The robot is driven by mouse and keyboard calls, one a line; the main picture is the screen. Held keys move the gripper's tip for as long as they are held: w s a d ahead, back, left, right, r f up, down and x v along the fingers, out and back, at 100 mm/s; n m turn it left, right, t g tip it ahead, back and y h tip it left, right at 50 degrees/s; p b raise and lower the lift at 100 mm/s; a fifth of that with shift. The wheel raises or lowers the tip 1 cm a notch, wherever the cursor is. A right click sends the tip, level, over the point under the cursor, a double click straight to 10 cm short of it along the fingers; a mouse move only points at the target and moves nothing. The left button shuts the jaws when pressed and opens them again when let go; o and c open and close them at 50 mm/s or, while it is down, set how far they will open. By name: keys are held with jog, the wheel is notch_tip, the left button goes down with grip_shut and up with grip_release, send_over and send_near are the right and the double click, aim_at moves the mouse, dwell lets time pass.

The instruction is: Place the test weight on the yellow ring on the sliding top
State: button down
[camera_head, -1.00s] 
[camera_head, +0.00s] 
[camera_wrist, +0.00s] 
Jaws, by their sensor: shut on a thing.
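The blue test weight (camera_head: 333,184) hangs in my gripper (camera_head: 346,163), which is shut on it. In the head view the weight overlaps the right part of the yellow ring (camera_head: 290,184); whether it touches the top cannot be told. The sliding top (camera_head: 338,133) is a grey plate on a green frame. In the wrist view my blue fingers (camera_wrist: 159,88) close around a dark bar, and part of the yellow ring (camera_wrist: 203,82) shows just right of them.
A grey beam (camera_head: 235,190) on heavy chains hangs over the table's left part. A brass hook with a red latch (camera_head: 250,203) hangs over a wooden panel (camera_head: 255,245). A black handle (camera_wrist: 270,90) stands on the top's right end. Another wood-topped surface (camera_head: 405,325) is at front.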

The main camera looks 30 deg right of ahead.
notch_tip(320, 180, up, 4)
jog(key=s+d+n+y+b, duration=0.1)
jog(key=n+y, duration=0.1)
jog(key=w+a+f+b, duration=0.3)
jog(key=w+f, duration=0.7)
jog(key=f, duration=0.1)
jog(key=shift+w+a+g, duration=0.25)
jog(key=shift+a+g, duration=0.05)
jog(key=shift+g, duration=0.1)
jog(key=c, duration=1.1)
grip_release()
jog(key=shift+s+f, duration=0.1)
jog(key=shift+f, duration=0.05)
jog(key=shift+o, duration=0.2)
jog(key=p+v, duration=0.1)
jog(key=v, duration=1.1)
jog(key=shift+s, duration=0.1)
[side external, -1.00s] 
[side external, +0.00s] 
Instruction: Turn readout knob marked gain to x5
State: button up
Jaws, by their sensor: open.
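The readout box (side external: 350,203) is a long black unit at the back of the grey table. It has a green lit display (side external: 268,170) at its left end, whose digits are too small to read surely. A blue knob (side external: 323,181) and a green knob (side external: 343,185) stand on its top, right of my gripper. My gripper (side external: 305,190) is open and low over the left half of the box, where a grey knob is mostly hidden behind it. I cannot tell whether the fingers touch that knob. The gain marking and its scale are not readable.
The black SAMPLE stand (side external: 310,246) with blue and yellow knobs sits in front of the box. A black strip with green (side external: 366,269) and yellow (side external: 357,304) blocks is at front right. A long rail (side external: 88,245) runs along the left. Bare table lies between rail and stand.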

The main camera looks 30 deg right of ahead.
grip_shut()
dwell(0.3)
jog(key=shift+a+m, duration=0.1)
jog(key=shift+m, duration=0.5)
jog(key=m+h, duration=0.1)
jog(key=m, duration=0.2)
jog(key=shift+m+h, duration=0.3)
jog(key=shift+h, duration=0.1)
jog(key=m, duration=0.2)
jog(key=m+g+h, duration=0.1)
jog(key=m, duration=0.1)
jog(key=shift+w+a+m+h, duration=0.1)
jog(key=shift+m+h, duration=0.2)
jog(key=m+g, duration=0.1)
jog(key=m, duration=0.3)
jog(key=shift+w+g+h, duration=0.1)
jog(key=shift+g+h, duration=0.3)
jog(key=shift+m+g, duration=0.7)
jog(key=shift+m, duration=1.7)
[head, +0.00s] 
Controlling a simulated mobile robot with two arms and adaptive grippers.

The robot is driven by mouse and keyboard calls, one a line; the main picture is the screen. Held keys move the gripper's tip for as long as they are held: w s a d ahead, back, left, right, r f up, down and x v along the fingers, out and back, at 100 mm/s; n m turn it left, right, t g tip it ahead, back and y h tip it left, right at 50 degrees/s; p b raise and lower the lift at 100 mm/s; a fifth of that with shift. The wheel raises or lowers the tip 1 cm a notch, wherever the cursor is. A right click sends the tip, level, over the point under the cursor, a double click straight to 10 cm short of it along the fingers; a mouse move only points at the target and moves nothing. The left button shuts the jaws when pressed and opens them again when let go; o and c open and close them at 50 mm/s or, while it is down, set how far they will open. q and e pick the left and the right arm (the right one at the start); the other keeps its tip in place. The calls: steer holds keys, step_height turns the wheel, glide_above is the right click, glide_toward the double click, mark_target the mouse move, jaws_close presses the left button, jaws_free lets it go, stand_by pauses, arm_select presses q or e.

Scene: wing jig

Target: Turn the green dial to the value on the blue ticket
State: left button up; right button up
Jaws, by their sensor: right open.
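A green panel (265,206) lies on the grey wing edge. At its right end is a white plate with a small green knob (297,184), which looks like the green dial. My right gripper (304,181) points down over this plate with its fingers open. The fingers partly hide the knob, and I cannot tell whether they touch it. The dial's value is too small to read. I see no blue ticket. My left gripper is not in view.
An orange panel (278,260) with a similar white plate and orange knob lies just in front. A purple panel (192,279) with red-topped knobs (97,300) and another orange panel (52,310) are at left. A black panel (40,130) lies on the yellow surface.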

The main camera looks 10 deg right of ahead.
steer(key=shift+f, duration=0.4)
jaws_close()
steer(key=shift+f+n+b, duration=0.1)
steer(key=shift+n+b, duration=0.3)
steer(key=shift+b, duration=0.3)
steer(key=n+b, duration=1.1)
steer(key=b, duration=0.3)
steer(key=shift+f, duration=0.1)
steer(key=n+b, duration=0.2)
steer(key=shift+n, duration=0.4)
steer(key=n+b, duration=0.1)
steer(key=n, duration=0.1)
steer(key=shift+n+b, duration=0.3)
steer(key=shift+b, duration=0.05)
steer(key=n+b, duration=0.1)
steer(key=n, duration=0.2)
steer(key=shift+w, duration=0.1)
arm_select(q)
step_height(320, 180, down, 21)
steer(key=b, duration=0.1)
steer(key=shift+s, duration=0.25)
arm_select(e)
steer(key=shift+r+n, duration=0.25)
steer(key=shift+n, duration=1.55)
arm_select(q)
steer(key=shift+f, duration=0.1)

▬▬▬▬▬▬▬▬▬▬

- _WHAT IS ASKED_
From the records above, give again exactly the lines running from the line with "Instruction: Turn readout" to the line with "State: button up", inclusive.

- _ANSWER TO THE TASK_
Instruction: Turn readout knob marked gain to x5
State: button up

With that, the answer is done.